Kalau boleh jujur, sebenarnya dari jaman awal masuk kuliah tahun 2010 aku sudah ada niatan untuk mengikuti kursus di Wisma Jerman (WisJer) Surabaya (dulu kalau nggak salah namanya Goethe Zentrum).
Akan tetapi, karena pas kuliah jadwal kuliah dan praktikum yang tidak menentu, maka kubatalkan niatku walaupun secara finansial ortu sangat mendukungku. Oke ikhlas! Dan akhirnya aku mendapatkan informasi bahwa di UPT Bahasa ITS ada fasilitas kursus Bahasa Jerman (bahasa lainnya ada Mandarin, Perancis, Inggris dan Jepang) dengan potongan harga yang lumayan bagi mahasiswa ITS. Terlebih lagi jarak antara UPT dan kampusku cukup berjalan kaki lima menit. Okelah, akhirnya aku mendaftar disana saja untuk penawar rasa kecewaku. Saat itu kalau nggak salah durasi tiap pertemuan satu atau dua jam, lupa ! Dan untuk pengajarnya saat itu Frau Retno. Aku les Bahasa Jerman sekitar satu tahun di UPT Bahasa, dan dari pengajarnya sendiri sering menginformasikan acara-acara berbau Jerman yang kebanyakan diselenggarakan oleh WisJer Surabaya. Jadilah...aku rajin juga ikutan biar pengalaman nambah juga.

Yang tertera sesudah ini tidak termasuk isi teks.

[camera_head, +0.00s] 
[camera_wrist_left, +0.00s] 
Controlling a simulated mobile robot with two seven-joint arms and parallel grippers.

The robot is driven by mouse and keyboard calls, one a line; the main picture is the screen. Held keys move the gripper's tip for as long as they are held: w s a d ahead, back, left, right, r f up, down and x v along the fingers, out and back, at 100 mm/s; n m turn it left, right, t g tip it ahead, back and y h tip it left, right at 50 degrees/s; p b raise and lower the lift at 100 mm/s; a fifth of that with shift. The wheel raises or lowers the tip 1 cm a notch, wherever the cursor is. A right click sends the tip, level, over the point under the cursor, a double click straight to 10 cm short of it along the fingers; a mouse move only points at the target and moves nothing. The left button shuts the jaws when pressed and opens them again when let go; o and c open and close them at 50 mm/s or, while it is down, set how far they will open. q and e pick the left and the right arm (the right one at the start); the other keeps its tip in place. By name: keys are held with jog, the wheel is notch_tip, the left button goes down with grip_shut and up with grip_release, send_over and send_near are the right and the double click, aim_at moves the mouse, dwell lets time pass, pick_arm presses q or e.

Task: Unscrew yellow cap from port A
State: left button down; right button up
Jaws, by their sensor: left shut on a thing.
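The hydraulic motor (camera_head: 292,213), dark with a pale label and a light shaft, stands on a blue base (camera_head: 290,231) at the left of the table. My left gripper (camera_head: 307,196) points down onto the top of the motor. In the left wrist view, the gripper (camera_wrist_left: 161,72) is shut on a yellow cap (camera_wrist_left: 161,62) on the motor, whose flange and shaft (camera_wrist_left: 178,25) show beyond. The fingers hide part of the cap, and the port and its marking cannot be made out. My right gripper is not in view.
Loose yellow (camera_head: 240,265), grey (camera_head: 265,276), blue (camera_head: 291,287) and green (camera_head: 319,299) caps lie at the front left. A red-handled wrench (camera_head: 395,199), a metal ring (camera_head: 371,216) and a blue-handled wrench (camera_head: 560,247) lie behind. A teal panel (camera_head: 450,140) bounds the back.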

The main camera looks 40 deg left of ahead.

Beberapa tahun berlalu, kini aku sudah kerja di Kalimantan Timur, jauh pula dari ibukota propinsi. Dan karena sibuk dengan rutinitas pekerjaan, jadi kemampuan Bahasa Jerman alias Deutsch udah nggak pernah diasah lagi. Hehehe... tapi entah mengapa tahun 2016 keinginan untuk ikut les membuncah kembali. Sadar sih jarak memang selalu memisahkan dan seringkali terasa menyusahkan, pada akhirnya informasi kursus daring aku cari di internet beserta testimoninya. Sebenarnya aku sudah mendapatkan satu lembaga yang bersedia les daring melalui Skype, akan tetapi karena informasinya kurang jelas ketika aku tanya, yasudah aku mengurungkan niat lagi. Padahal sudah beli tablet untuk mendukung rencana online unterricht (les online) ku!

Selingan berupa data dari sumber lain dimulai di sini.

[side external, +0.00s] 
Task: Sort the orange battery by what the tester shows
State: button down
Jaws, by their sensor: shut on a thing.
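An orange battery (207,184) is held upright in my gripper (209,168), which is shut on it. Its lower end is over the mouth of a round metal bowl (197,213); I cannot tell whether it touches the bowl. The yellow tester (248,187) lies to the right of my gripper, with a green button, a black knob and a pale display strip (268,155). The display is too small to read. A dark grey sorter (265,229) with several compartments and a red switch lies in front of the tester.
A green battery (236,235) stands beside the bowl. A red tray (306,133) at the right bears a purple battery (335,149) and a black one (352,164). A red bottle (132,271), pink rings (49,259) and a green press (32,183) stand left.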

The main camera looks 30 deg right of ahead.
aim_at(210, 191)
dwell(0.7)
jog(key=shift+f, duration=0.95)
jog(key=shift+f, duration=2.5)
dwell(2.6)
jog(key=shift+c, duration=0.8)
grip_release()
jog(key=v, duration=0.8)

Dan ketika pulang ke Surabaya, kusempatkan untuk mampir ke WisJer untuk tanya-tanya apakah ada fasilitas kursus daring, dan ternyata mereka belum menyediakan. Kalaupun ada waktunya pun sudah ditentukan oleh lembaganya. Uh! Jadilah aku pulang dengan wajah masam karena tidak ada hasil.
Empat tahun berlalu, keinginan untuk Deutschkurs sudah menguap dan kali ini memang gara-gara jarak yang memisahkan. Memang sih bisa belajar sendiri, tapi aku juga butuh komunikasi dua arah dengan bahasa Jerman untuk mendukung kelancaran mündlich / oral. Selama empat tahun itulah aku juga berhasil mengunjungi Jerman dengan kemampuan bahasa apa adanya.
Sebenarnya, kegila-gilaanku terhadap Deutsch sudah ada sejak duduk di kelas 3 SMP. Saat itu karena akses internet masih terbatas, aku mencoba untuk menyalin kata-kata dalam bahasa Jerman yang terdapat di manual book peralatan elektronik atau benda-benda yang ada. Cuma menyalin, tanpa tahu artinya apa.
Lanjut masuk SMA, begitu girangnya aku ketika mengetahui ada pelajaran muatan lokal Bahasa Jerman. Tentu saja aku mengikutinya dengan antusias dan selalu mendapatkan nilai nyaris sempurna ketika ulangan harian atau ulangan semester. Hahaha! Senang sekali! Sayang sekali hanya satu tahun aku mendapatkan muatan lokal Bahasa Jerman.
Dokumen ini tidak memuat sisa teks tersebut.